MATERIAL PROVIDED

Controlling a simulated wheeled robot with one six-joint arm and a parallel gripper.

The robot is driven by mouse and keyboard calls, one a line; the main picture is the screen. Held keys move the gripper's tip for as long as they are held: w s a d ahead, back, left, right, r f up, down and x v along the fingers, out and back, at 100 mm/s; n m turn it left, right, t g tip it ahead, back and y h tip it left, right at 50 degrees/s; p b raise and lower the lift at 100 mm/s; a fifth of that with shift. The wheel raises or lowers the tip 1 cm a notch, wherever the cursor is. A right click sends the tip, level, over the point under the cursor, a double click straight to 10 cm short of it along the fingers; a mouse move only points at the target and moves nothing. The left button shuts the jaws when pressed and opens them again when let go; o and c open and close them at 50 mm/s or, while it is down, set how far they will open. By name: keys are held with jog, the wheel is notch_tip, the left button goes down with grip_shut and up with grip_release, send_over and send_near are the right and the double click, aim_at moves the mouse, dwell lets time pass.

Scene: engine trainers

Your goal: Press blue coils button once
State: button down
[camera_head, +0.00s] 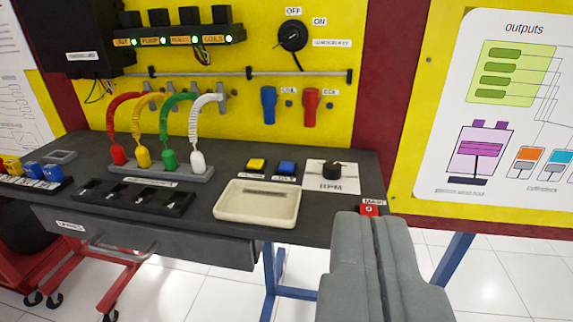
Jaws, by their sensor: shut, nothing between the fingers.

WRITTEN PROBLEM
Leave out all pictures and extract exactly the lines from the line with "State: button down" through the end of the material.

OUTPUT FOR THIS TASK
State: button down
[camera_head, +0.00s] 
Jaws, by their sensor: shut, nothing between the fingers.

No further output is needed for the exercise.